INSTRUCTIONS FOR THE TASK ->
Look at each line of the records and count those with "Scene" in them. Please answer with the count alone.
━━━━
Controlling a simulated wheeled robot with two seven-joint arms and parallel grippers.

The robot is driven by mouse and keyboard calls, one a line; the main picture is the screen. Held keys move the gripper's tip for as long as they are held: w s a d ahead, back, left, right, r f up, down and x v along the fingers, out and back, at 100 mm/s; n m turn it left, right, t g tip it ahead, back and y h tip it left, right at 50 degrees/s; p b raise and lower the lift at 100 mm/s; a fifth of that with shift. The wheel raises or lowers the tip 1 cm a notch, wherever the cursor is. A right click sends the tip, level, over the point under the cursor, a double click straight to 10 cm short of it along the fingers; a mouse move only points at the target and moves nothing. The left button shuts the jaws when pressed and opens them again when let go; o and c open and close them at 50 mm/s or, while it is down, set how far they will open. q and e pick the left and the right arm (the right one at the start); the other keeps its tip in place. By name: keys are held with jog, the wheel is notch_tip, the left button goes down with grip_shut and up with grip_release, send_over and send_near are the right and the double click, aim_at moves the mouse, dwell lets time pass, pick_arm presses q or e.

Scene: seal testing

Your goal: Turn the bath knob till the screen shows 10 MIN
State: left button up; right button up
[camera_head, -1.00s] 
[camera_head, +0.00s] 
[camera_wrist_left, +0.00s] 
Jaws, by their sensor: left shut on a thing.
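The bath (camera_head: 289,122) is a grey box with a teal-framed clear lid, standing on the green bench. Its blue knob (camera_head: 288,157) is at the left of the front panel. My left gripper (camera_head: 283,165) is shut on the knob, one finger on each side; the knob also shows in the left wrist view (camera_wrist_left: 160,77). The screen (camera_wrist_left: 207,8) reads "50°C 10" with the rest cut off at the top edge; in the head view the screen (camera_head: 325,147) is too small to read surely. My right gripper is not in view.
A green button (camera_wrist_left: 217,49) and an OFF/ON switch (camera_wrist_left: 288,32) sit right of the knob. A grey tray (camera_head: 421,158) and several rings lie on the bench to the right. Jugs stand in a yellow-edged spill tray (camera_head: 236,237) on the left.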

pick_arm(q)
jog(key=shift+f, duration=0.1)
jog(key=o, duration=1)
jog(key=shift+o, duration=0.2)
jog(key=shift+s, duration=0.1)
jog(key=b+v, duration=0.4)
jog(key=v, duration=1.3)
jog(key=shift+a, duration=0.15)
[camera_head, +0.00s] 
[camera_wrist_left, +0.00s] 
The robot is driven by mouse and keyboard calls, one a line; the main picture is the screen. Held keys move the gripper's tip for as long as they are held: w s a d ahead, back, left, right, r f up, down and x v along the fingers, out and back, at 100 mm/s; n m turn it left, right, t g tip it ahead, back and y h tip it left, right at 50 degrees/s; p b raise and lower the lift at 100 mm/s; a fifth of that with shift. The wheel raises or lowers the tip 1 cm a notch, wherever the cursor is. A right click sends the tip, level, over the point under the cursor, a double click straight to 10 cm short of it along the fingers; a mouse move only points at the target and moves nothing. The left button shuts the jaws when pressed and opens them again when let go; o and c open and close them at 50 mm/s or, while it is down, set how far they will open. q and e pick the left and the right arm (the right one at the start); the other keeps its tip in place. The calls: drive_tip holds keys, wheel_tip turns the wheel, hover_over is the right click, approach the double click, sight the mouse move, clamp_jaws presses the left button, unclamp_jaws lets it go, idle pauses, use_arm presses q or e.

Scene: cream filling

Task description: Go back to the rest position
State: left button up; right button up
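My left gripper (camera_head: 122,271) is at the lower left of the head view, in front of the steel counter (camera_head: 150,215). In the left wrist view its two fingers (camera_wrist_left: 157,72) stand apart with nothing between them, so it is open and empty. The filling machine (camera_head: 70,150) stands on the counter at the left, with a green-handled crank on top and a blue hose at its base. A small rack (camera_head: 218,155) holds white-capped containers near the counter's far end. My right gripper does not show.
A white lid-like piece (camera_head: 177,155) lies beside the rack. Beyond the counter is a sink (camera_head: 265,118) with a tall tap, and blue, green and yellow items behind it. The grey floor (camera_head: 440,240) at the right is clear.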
━━━━
SOLVED PROBLEM ->
2